Deus tem trabalho de sobra para todos - produtivo, criativo, mental, físico, de todo tipo:

“Ousamos construir
deuses e seus templos de sombra e luz,
e semeamos a semente dos dragões 
com ou sem abuso.”

Sim, somos caídos. O que fazemos “pode ser mal feito.” Nossos esforços, nossa produção, nossa economia - tudo pode se desviar. Ainda assim, devemos ter liberdade para cumprir nossos chamados.

Tolkien novamente:

“Os homens conceberam não apenas elfos, mas imaginaram deuses, e os adoraram — até mesmo aqueles mais deformados pela própria maldade de seus autores. Fizeram deuses falsos de outros materiais: suas ideias, suas bandeiras, seu dinheiro - até mesmo suas ciências e teorias sociais e econômicas exigiram sacrifícios humanos. Abusus non tollit usum. A fantasia permanece um direito humano: criamos à nossa medida e em nosso modo derivativo, porque somos feitos - e não apenas feitos, mas feitos à imagem e semelhança de um Criador.”

Curiosamente, Tolkien aqui menciona diretamente as “teorias econômicas” como campo de idolatria. E Deus sabe o quanto nós, libertários, amamos nossas teorias econômicas bem estruturadas. A advertência do Monte Sinai - “não terás outros deuses diante de mim” (Êxodo 20:3) - continua vital e obrigatória. E muito já se escreveu sobre idolatria, ampliando seu sentido para além de simplesmente esculpir uma imagem e adorá-la. J.I. Packer escreveu:

“Como criatura, o homem anseia por um deus a quem servir; como pecador, ele se resolve a ser o próprio deus e exige que tudo o mais o sirva.”

Assumir senhoria sobre outros seres humanos é uma presunção suprema - é dizer: “Para servir melhor a Deus, você deve servi-lo dentro dos limites que eu (governante, rei, legislador) estabeleço para você.” Não é isso, por si só, idolatria?

Vemos isso com mais clareza em assuntos de prática religiosa. Nenhum cristão toleraria uma ordem estatal obrigando-o a orar de certa forma - e temos o heróico exemplo de Daniel (Daniel 6:10) sobre como reagir a esse tipo de abuso. Mas esse princípio também se aplica a áreas mais mundanas, menos “religiosas”.

A Bíblia não se preocupa tanto com um governante dizendo a alguém se deve pasteurizar o leite antes de vendê-lo, e por quê? Talvez porque ela foca no sujeito, não no governante. Viva de modo piedoso, apesar dos obstáculos colocados diante de você. Mas não seja você quem coloca esses obstáculos.

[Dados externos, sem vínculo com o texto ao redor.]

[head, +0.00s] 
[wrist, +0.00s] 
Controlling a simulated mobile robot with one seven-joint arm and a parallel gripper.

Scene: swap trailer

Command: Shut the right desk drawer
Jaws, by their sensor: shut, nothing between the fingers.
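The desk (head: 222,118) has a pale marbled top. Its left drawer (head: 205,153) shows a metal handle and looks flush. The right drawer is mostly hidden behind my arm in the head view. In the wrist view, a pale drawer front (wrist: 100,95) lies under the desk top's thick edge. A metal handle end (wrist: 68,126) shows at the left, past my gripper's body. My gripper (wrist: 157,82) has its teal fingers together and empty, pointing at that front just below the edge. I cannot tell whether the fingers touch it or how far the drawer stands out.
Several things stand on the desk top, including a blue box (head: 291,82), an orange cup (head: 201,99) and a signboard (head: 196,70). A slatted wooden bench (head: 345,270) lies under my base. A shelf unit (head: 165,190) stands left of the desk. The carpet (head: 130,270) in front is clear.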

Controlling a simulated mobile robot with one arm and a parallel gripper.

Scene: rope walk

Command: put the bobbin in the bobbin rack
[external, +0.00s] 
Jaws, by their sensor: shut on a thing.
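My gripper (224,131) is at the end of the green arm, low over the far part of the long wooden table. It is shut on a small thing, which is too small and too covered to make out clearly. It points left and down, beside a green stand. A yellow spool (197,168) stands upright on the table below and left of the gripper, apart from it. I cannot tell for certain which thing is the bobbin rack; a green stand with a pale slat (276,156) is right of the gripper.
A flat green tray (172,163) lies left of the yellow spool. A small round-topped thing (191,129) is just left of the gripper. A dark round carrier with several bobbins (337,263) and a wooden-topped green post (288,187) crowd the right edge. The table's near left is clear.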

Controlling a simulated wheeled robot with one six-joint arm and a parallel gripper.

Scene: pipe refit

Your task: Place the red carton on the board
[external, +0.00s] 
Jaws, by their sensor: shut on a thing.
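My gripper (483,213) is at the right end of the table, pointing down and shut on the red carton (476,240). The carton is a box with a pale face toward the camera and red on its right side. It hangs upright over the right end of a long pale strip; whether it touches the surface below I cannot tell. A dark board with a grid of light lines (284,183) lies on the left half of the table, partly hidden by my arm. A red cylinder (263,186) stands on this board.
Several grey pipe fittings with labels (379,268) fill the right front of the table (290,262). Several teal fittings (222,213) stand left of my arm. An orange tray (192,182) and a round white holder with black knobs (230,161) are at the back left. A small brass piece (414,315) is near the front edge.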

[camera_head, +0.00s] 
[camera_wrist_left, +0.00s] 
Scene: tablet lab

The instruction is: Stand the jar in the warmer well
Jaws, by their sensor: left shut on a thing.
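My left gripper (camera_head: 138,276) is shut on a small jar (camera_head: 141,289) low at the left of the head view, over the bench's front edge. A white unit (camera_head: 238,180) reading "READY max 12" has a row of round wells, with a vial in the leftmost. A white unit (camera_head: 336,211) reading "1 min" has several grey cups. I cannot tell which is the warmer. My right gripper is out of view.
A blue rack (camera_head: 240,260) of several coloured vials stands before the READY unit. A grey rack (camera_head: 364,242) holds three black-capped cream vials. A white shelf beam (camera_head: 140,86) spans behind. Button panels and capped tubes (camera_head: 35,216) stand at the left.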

Jesus criticou explicitamente os governantes gentios:

“Os reis dos gentios exercem domínio sobre eles, e os que exercem autoridade são chamados de benfeitores. Mas entre vós não será assim; o maior entre vós seja como o menor, e quem governa como quem serve. Pois quem é maior: o que está à mesa, ou o que serve? Não é o que está à mesa? Eu, porém, estou entre vós como aquele que serve.” (Lucas 22:25–27)

Reflita corretamente sobre si mesmo e sobre os outros, sobre sua natureza humana e a deles: você e eles são seres humanos feitos à imagem de Deus, cheios de valor e dignidade intrínsecos, caídos e corruptos, mas também subcriadores, fazedores, trabalhadores e companheiros de labuta.

Nem todos são cristãos, e toda essa conversa sobre “servir ao Senhor” não se dirige apenas aos cristãos? Mais diretamente, sim, mas não exclusivamente. Nenhum cristão afirmaria que o não cristão perde sua dignidade inerente por não ser salvo. Quem, senão um bárbaro, trataria os cristãos como humanos e olharia para os não cristãos como sub-humanos? E não foram todos os crentes, um dia, incrédulos? Como, senão pela liberdade, se caminha dessa condição de pecador à de santo? Qualquer incrédulo pode se juntar à família de fiéis a qualquer momento e a liberdade é a condição necessária e justa para que o ser humano possa se relacionar direta e corretamente com Deus.

Devemos “desenvolver a nossa salvação com temor e tremor” (Filipenses 2:12). Devemos também, com o mesmo temor e tremor, desenvolver o nosso trabalho diário, o nosso criar, fabricar, pensar e agir - entre nós e Deus - sem sermos cerceados, restringidos, amarrados, manipulados ou tributados por outros homens.